**Task goal**
Below are the records. Gather each line that holds "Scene".

**Supplied material**
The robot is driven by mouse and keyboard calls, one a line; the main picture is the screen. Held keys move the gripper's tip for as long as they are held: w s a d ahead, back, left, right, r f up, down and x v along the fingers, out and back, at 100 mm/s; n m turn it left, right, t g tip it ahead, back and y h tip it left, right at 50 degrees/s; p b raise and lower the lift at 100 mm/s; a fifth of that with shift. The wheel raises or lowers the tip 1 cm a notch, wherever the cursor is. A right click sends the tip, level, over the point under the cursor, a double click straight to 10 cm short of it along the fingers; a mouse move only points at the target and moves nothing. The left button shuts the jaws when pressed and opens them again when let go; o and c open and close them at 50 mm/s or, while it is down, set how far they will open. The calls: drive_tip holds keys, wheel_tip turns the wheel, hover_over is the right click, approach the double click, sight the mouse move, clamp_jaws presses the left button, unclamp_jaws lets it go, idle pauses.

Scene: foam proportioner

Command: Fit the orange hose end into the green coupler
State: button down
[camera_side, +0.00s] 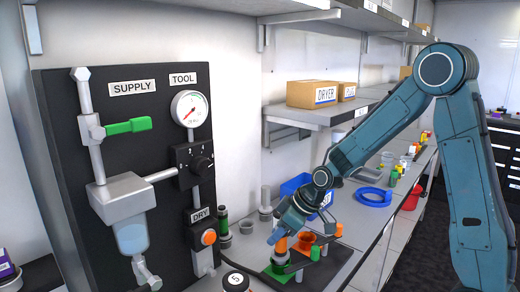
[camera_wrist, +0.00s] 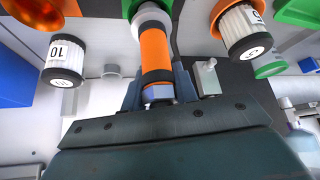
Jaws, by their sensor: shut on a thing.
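My gripper (camera_side: 277,236) points down over the front end of the bench, and its two fingers also show in the wrist view (camera_wrist: 158,88). It is shut on the orange hose end (camera_wrist: 155,56), an orange cylinder with a pale collar at its far end and a bluish-grey nut near the fingers. In the side view the orange hose end (camera_side: 282,245) is upright below the fingers. The green coupler (camera_side: 281,258) is directly under it, and green shows around the far collar in the wrist view (camera_wrist: 130,8). I cannot tell how deep the hose end is in the coupler.
An orange cup (camera_side: 305,243) stands close on the right. The black supply panel (camera_side: 60,130) rises at the left. A blue hose ring (camera_side: 373,197) lies farther back.

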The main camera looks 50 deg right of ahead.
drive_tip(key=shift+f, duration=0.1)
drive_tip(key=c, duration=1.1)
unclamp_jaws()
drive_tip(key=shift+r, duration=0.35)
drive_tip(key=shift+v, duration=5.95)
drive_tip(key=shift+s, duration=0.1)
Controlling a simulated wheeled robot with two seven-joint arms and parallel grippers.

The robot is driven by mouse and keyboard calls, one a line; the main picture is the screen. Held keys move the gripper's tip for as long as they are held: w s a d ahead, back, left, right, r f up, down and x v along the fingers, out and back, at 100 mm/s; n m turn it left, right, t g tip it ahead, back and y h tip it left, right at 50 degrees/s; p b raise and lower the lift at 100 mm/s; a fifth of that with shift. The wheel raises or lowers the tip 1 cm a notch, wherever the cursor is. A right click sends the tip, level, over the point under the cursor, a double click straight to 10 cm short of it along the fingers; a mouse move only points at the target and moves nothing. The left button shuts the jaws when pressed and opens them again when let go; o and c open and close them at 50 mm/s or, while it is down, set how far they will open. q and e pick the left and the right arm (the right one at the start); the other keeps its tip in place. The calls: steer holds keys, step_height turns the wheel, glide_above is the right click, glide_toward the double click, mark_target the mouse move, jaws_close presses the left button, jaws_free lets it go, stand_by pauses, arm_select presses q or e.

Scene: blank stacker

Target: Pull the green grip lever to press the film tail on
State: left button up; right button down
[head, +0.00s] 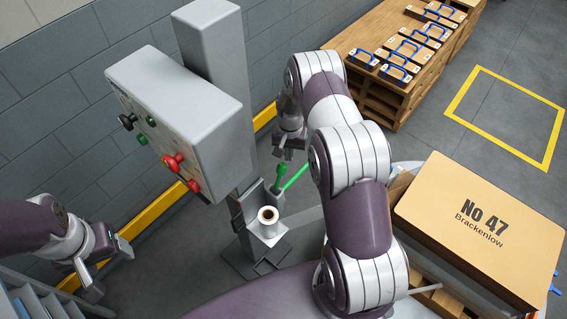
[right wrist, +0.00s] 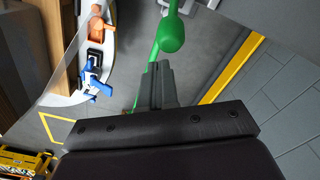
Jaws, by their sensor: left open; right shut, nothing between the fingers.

**Solution to this exercise**
Scene: foam proportioner
Scene: blank stacker

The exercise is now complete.